Kim, 35, also remembers what happened four years ago and prays her three-year-old pets have not suffered such a gruesome fate.
She said: “What they did was gross. It made me really upset to hear about. I don’t want to upset my kids.
“I’m hoping our two cats have just wandered off somewhere.
“But it is concerning because there’s not much you can do after they’re gone.”
With no bodies or any evidence of a crime committed so far, local cops have no cause to investigate.
All locals can do now is cross their fingers and pray that their beloved cats are still alive and will eventually find their way home. But hope is fading.
A 28-year-old woman in the town, who did not want to be named, hasn’t seen her white, ginger and grey cat Nala for two weeks.
She said: “I don’t know if there’s any truth in these things about the gang from before coming back, but there’s no smoke without fire.
“Part of me hopes that Nala just has a second home somewhere, but people can be so cruel to animals.
“I have had to stop myself from thinking the worst.”
Nala’s sister Elsa has been “really out of sorts” since the cat’s disappearance.
The owner said: “I got them together as kittens so it’s very unusual for one to go off without the other.
“Hopefully she comes back, but I have lost a little bit of hope now.”
Animals… and then humans
THERE are fears that the latest cat killers could go on to target humans – as some of the most twisted serial murderers began by snuffing out animals.
Ian Brady hurled a cat off the top floor of a Glasgow tenement building when he was ten.
The notorious Moors Murderer, who went on to torture and kill five children in the ’60s, also burned another cat alive, stoned dogs and cut off rabbits’ heads.
US cannibal killer Jeffrey Dahmer first practised his butchery skills by carving up cats and dogs before impaling their heads on sticks.
He later dismembered 17 men and boys from 1978 to 1991.
More recently, Canadian Luka Magnotta posted anonymous videos of himself killing kittens before murdering Chinese student Jun Lin in 2012 – which he also circulated online.
The story of the international manhunt for Magnotta and his conviction in 2014 was told in hit Netflix documentary Don’t F**k With Cats.

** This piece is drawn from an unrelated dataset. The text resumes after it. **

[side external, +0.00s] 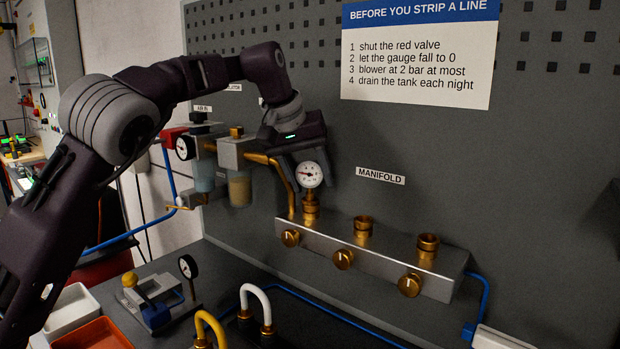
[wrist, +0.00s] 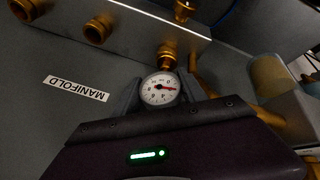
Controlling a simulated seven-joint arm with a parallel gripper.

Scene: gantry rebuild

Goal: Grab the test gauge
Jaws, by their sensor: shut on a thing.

Now there are concerns that sickos who have been killing pets in the UK recently could also turn into murderers unless they are caught.
In February, five cats died in a series of unusual circumstances in Brentwood, Essex. A sixth survived and was treated for injuries.
Police were contacted by a concerned vet after members of the public brought in cats they believed had been hit by a car.
But further investigations led them to believe the cats had been deliberately hit with an object.
Officers have urged the public to report any suspicious behaviour which could help them catch the culprit.
In July, four cats were killed in Swadlincote, Derbys.
The RSPCA launched an investigation after all four of the animals, from homes on the same street, died less than a week apart.
The pets, which belonged to three separate families, were rushed to the vets but died or had to be put to sleep.
After tests were carried out, vets said the animals were poisoned with antifreeze.
But the UK’s most prolific animal hitman turned out to be completely non-existent.
The Croydon Cat Killer was linked to around 250 pet deaths in a so-called killing spree across South London that began in October 2015.
During their three-year investigation, the Metropolitan Police spent more than £130,000 trying to catch the perpetrator.
But detectives concluded that there was no evidence of a human killer.
They believed the spate of deaths were the result of attacks by wild animals, such as foxes, and vehicle collisions.